With the increases of the power densities and loading capacity of heavy duty machines such as wind turbines, rolling contact fatigue (RCF) problems of gears have become key problems limiting the reliabilities of those machines. The RCF analysis of gear has been widely studied from the perspective of the geometrical aspect and working conditions. However, the underlying mechanism of gear RCF remains unclear, especially the influence of material micro-structure on fatigue behavior is to be discovered. In this work, an integrated methodology considering the microstructure and crystal plasticity is proposed to evaluate the RCF performance of a wind turbine gear. The Voronoi tessellations are used to construct the virtual microstructure of the gear material.
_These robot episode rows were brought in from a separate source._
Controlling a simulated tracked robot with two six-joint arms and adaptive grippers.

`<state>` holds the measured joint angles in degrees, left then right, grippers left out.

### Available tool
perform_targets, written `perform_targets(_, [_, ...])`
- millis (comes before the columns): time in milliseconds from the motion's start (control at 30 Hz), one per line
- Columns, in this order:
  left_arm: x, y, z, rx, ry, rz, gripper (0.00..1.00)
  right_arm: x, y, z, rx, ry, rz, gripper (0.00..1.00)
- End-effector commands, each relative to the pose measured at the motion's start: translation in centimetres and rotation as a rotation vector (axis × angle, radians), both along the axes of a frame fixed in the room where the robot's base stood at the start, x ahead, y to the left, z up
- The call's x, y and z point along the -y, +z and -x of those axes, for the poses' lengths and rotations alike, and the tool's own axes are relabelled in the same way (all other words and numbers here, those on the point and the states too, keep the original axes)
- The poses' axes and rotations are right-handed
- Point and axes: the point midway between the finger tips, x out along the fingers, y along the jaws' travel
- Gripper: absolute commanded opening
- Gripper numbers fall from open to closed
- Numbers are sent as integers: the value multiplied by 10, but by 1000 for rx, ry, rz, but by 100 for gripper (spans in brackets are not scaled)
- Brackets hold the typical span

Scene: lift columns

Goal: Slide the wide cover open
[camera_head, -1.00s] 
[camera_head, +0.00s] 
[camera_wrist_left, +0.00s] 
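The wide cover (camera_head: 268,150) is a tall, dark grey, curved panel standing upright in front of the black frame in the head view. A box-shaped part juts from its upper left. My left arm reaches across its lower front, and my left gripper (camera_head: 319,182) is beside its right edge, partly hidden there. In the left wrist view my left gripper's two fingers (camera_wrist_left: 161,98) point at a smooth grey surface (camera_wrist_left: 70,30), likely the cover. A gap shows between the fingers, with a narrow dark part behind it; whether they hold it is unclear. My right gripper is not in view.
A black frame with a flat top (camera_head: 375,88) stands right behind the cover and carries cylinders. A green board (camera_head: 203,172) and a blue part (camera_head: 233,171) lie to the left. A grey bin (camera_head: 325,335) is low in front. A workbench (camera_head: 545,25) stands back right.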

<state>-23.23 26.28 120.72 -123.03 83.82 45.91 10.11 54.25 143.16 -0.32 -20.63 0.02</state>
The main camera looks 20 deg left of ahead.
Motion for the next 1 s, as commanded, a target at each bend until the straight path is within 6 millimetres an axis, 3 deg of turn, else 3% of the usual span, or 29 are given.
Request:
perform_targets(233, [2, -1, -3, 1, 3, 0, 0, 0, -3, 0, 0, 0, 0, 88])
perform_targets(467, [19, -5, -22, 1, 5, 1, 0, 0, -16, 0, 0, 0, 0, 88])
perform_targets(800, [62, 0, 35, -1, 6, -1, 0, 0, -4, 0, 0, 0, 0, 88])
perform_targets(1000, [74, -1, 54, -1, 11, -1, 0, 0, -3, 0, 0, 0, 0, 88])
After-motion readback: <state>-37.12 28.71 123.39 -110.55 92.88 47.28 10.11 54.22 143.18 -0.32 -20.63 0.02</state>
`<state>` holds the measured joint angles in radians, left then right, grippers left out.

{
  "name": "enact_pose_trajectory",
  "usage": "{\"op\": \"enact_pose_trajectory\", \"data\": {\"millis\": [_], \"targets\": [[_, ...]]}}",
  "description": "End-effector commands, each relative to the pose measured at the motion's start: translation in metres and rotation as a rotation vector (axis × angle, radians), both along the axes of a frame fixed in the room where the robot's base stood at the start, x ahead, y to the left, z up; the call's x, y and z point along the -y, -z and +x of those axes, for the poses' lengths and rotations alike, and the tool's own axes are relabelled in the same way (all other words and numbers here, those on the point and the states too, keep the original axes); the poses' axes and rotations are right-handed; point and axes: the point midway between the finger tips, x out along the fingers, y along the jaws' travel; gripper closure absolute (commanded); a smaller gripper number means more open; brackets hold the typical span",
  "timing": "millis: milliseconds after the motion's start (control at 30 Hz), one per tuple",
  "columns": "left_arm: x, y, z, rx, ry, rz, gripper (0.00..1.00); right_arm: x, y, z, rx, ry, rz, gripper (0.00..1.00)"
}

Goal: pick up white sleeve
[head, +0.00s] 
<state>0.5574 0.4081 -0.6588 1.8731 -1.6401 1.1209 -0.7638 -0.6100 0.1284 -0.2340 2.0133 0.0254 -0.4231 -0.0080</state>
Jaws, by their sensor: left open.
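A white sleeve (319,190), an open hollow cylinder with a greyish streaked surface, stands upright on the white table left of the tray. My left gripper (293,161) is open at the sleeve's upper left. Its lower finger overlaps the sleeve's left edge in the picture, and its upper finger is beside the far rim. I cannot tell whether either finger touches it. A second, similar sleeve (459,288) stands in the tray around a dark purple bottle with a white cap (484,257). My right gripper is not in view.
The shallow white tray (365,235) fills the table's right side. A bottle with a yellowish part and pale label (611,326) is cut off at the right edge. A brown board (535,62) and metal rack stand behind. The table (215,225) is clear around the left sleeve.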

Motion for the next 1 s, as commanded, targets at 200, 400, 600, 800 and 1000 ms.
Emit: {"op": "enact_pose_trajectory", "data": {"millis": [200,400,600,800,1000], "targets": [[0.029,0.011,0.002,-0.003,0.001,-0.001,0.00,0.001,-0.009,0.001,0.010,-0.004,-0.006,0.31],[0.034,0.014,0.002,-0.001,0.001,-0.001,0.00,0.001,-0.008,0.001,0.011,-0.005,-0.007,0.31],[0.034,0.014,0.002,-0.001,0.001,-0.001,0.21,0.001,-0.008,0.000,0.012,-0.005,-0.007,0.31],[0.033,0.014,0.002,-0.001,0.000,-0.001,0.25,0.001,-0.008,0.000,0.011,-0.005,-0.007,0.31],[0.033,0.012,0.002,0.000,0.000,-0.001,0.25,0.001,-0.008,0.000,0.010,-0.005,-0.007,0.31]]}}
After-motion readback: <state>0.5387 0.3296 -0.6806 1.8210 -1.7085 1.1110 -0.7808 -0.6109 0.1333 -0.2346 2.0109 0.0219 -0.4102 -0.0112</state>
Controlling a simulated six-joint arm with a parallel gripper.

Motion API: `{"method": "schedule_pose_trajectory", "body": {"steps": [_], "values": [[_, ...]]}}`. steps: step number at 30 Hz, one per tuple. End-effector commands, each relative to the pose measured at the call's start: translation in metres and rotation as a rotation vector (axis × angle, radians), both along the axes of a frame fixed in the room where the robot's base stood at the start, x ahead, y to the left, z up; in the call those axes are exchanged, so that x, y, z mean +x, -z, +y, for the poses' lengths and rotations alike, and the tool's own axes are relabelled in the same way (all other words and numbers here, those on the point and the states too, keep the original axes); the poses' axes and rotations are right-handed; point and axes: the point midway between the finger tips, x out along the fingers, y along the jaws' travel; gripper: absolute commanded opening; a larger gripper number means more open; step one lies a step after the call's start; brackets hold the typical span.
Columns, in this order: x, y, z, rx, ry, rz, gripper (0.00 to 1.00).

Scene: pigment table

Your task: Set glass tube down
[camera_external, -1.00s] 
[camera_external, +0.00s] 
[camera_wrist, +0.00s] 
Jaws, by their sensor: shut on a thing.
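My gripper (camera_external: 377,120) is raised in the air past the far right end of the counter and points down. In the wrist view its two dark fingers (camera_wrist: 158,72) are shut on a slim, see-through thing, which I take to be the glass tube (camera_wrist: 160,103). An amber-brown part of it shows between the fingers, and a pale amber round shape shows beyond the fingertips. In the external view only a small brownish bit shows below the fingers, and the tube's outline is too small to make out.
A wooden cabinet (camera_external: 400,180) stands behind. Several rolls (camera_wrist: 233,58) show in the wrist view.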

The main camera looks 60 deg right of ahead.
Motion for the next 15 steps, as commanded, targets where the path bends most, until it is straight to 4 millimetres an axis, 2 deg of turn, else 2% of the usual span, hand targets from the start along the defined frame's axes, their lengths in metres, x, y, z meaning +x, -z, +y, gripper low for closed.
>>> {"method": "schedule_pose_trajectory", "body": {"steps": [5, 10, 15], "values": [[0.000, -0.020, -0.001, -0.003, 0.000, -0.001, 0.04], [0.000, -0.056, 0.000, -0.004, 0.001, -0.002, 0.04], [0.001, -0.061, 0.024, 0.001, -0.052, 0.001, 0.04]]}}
The crystal plasticity constitutive model considering the kinematic hardening and the isotropic hardening is established. The crystal plasticity constitutive is implemented in ABAQUS/Standard using a user material subroutine (UMAT). The Fatemi-Socie multiaxial fatigue criterion (FS) is applied to study the contact fatigue behavior of this heavy-duty gear considering the normal stress and shear strain of crystallographic slip systems. The influence of the crystal anisotropy of gear material on the RCF performance is investigated. The results indicate that the randomness of grain orientation and the anisotropy of crystal properties lead to the discretization of maximum FIP and the distinction of the failure position. Among the results of fifteen sets of models with randomly distributed grain orientations, compared with the mean value, the maximal fluctuating of magnitude and the depth position of maximum FIP are up to 15.8% and 20%, respectively. The effect of the grain orientation on FIP is explored. The predicted results reveal that the anisotropy and randomness of crystal orientation lead to the discretization of magnitude of FIP and the variation of crack initiation position. The rolling fatigue cracks tend to initiate along the direction having angles between 20 degrees to 45 degrees relative to the rolling direction.